7. When are the deadlines?
The draft AnaCredit regulations will be finalised next month and the reporting requirements arising from the project are expected to be implemented in three stages:
- The first stage, planned for 2017: individual information will be provided by credit institutions on credit granted to legal entities
- The second, planned for mid-2019: information will be collected on a consolidated basis on significant institutions under ECB banking supervision
- Finally, the third stage, planned for mid-2020: anonymised information will be gathered on mortgage loans to households and credit granted to sole proprietors.
8. What at the key challenges?
To implement these regulations correctly, firms will require a data warehouse that can encompass up-to-date regulatory content, the ability to hold current and past AnaCredit reporting data and be able to detect all required data reporting elements. Further to this, firms will also need to build, test and implement the associated data processes. Another key challenge will be to find a mechanism to insure that reported data is complete and accurate.

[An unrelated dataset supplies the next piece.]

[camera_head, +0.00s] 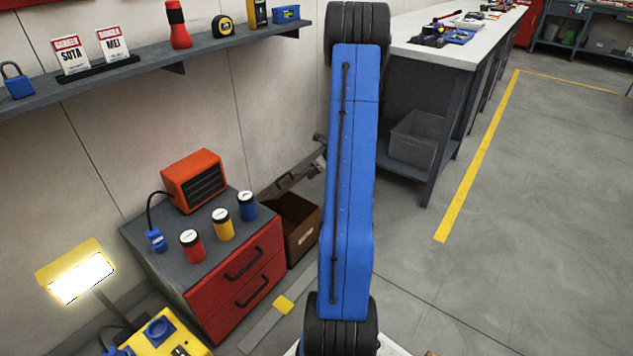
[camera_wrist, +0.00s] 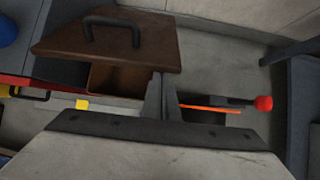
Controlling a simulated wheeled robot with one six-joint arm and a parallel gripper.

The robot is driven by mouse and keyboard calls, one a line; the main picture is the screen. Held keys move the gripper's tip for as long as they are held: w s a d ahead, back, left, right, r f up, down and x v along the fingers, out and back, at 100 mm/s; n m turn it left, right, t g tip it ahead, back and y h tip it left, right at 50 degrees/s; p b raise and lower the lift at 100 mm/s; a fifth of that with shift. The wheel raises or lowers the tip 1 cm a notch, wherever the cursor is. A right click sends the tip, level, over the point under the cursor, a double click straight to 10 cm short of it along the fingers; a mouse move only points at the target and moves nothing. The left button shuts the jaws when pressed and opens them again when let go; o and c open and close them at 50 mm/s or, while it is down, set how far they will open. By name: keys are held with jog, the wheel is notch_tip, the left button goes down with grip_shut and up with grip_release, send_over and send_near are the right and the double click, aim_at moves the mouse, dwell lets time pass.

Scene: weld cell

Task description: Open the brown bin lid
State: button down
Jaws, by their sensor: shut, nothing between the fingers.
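The brown bin (camera_head: 303,225) stands on the floor beside the red drawer cabinet in the head view, its dark inside partly visible from above. Its lid (camera_head: 285,183) appears raised and tilted at the wall side. In the wrist view, the brown lid (camera_wrist: 155,50) with a black handle (camera_wrist: 112,22) fills the upper left, and part of the bin (camera_wrist: 115,79) shows below its edge. My gripper (camera_wrist: 162,80) is shut and empty, its tips by the lid's lower edge; I cannot tell whether they touch.
The red drawer cabinet (camera_head: 228,285) stands left of the bin, with a heater (camera_head: 193,180) and jars on top. A workbench (camera_head: 460,45) with a grey crate (camera_head: 416,140) below stands at right. A red-knobbed rod (camera_wrist: 263,103) lies right of my fingers. The right floor is clear.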

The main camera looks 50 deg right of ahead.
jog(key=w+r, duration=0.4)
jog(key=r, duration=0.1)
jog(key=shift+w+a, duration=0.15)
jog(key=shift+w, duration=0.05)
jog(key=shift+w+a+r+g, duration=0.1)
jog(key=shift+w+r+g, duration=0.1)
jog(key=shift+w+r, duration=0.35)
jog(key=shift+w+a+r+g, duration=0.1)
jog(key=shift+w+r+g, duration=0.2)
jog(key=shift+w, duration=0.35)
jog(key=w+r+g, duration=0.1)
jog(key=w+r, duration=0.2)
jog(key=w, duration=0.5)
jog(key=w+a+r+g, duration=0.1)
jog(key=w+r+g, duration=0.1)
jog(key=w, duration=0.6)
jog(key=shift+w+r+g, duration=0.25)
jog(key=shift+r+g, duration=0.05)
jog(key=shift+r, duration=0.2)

In light of the continuing pursuit of compliance to new regulations, global retail banking IT spending is set to increase 20% over the next four years and is predicted to hit $152.2 billion in 2018 (source: Ovum).
9. Which other regulatory regimes are relevant?
Considering the increasingly complex internal and statutory requirements of industry specific regulatory reporting, such as AIFMD, Solvency II, Basel III, MiFID II, etc., there is a risk of inconsistent reporting if firms choose to manage requirements separately.
These regulations have provided an opportunity for firms to employ a single reporting platform that can ensure consistency between reports submitted for different regulations. Using a single platform would also help to reduce costs and complexity as firms would no longer need to maintain separate systems to comply with different reporting requirements.
10. What should firms be doing now?
The regulatory clock continues to tick and financial institutions currently have 18 months until AnaCredit officially comes into force in January 2017. Until this time, firms should aim to examine their current data warehouse and reporting systems and address any shortfalls to ensure that they will be able to cope with the full demands of AnaCredit in 2020. If firms fail to implement systems in time, the costs and disruption are likely to be substantial.